Real Estate Litigation
Upheld: Injured Subcontractor’s Lent Employee Has No Claim Against Landowner or General Contractor After Choosing Workers’ Compensation and Failing to Prove Landowner Controlled the Work
By Rick Erickson (http://www.swlaw.com/attorneys/rick_erickson)
On this Memorial Day 2015, I write in honor of my U.S. Marine Corps colleague, Megan McClung, who was killed in Iraq nine years ago this December. Major McClung and I served together in Anbar Province in 2006. She was the first female Marine Corps officer to be killed in Iraq and the first female graduate of the U.S. Naval Academy to be killed in action. She is buried at Arlington National Cemetery.
In Lee v. M and H Enterprises, Inc., — P.3d —- (decided Apr. 21, 2015), the Arizona Court of Appeals recently clarified why, in most cases, landowners and general contractors are not liable when subcontractor employees are injured or killed on construction projects.
First, landowners are generally not responsible for injuries to contractors’ employees who are covered by their employer’s workers’ compensation insurance. Neither are landowners liable for injuries sustained by contractor employees performing work that landowners do not control. Second, contractors are immune from tort liability when other contractors lend employees who elect coverage under their own workers’ compensation insurance. These general legal principles have a few exceptions, but none of these exceptions applied in the Lee case.
Lee was a general laborer from a sourcing company called Able Body Labor. M&H was the general contractor that directed Lee’s work once Able Body dispatched Lee to the project. Lee fell and was seriously injured at one of Wal-Mart’s Sam’s Club stores in Arizona.

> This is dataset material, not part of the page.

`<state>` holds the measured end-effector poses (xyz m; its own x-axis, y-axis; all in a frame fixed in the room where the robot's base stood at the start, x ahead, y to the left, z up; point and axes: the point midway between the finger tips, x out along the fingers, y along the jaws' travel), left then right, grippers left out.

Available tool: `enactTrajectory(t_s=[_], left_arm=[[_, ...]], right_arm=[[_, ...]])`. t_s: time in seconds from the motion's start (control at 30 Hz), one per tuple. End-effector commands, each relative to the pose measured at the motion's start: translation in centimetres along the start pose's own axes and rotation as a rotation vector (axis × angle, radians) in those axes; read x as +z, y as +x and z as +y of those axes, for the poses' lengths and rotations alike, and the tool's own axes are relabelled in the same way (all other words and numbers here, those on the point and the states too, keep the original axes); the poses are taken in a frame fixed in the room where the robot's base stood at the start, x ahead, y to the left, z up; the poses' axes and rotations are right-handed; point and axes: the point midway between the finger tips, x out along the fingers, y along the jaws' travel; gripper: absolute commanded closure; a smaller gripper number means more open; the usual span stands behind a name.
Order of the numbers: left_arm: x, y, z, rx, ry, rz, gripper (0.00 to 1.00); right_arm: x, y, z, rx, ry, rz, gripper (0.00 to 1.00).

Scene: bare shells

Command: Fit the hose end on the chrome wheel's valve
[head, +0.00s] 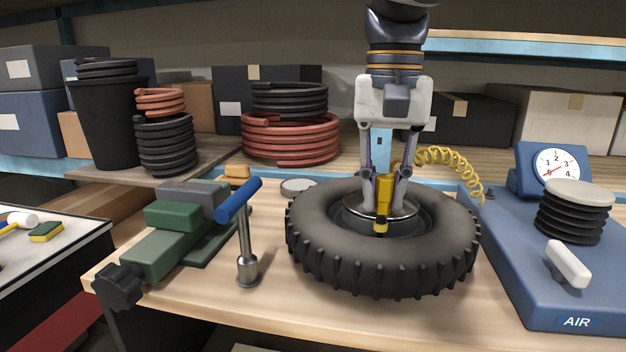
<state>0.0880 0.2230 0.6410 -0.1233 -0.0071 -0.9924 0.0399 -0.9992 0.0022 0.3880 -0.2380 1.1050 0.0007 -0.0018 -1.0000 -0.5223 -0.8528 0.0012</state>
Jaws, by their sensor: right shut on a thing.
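The chrome wheel lies flat on the workbench, with a knobbly black tyre (318,250) around a shiny hub (352,211). My right gripper (388,200) comes down from above over the wheel's middle and is shut on the yellow hose end (383,190). The hose end is upright, with its dark tip pointing down at the near side of the hub. The valve is hidden, so I cannot tell whether the tip touches it. The coiled yellow hose (452,158) runs from behind the gripper to the blue air pump (520,275). My left gripper is not in view.
The pump, with a dial gauge (557,166) and black bellows (573,215), stands right of the wheel. A green vise (170,230) and a blue-handled tool (245,245) stand left. Stacked hoses (290,140) and boxes are behind. Bare bench shows in front of the wheel.

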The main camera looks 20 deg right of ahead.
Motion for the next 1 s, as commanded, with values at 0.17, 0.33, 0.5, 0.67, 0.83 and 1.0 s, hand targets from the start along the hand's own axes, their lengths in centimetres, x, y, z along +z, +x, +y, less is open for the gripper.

After Lee claimed and received workers’ compensation benefits from Able Body, Lee also sued M&H and Wal-Mart for negligence and premises liability. Lee alleged Wal-Mart and M&H negligently caused an unsafe worksite. Lee further claimed M&H and Wal-Mart could not pass off or delegate safety obligations to others because Wal-Mart and M&H controlled Lee’s work.
As a temporary employee sourced by Able Body and assigned to M&H, however, Lee could not choose workers’ compensation from Able Body and also pursue tort recovery from M&H. The “lent employee doctrine” immunized M&H from liability in the same way Able Body was immune from liability once Lee elected workers’ compensation as his remedy.

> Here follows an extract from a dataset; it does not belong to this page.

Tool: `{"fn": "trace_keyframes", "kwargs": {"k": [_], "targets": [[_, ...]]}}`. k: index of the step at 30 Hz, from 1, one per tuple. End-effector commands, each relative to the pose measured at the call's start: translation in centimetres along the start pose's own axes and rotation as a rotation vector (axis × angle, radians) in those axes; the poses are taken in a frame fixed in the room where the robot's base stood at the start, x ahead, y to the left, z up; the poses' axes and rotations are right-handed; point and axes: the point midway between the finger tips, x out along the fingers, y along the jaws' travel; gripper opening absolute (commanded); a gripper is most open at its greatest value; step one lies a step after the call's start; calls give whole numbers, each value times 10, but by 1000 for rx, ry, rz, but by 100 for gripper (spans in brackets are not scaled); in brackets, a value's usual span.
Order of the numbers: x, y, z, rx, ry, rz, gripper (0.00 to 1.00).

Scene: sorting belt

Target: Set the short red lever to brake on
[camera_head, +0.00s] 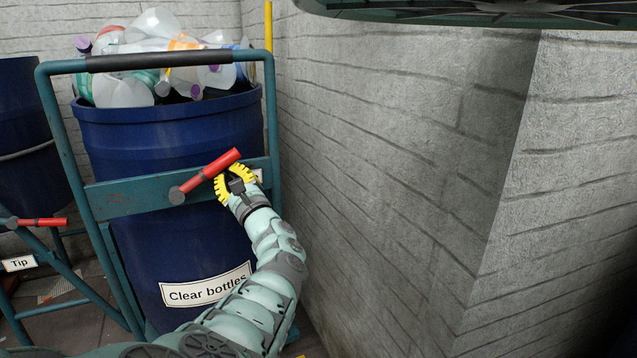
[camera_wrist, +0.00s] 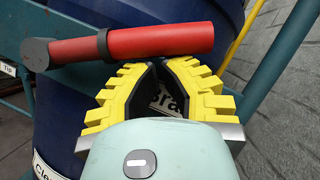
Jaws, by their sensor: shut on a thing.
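The short red lever (camera_head: 212,168) is on the teal crossbar of the cart that holds the blue bin. It slants up to the right from its dark grey pivot at the left. In the wrist view the lever (camera_wrist: 150,41) crosses above the fingertips, nearly level. My gripper (camera_head: 229,172), with yellow ribbed fingers, is at the lever's outer half. The fingertips (camera_wrist: 162,63) meet the lever from below, closed on it. Between the fingers, part of a white label reading "Bra" (camera_wrist: 162,96) shows; the rest is hidden.
The blue bin (camera_head: 200,235), labelled "Clear bottles", is heaped with plastic bottles (camera_head: 155,65). Another red lever (camera_head: 43,222) is on a cart at the left, near a "Tip" label (camera_head: 19,263). A grey block wall (camera_head: 390,150) stands close at the right.

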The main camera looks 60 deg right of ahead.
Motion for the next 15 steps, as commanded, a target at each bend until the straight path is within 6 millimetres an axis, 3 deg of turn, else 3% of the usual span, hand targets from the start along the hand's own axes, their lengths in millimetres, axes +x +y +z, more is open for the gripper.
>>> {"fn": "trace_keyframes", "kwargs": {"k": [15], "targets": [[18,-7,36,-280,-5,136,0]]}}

The “independent contractor rule” equally shielded Wal-Mart, as the landowner, from being liable for the contractors’ negligence. An exception to this rule was if Wal-Mart was vicariously or independently liable for exercising actual control over Lee or his work.
Lee, to the contrary, was assigned by Able Body and under actual direction and control of M&H when Lee fell. That M&H controlled the worksite was, moreover, expressly provided in its contract with Wal-Mart. The appellate court, therefore, enforced “the general rule that a landowner is not liable for injuries suffered by an employee of an independent contractor performing work on the property.” Id., ¶ 20.
Like all subcontractor employees injured on the job, Lee had a choice of available remedies. He decided upon the insurance his employer provided. Only under limited circumstances could Lee choose workers’ compensation and tort remedies against the general contractor.
Furthermore, a subcontractor employee like Lee would rarely have additional remedies against the landowner merely on the basis of property ownership and premises liability. Lee, in other words, did not fall at Wal-Mart as a customer in the store. He was a lent employee working on construction of the store. His injuries were suitably covered by his employer’s workers’ compensation insurance.
The Lee case is nonetheless a warning to landowners to pay attention on the issue of control. Let contractors build the project and provide for worker safety and remedies. If landowners intervene and actually control a subcontractor’s work, landowners may find themselves unprotected by the independent contractor rule—and liable for a worker’s injuries even after the worker receives workers’ compensation from another source.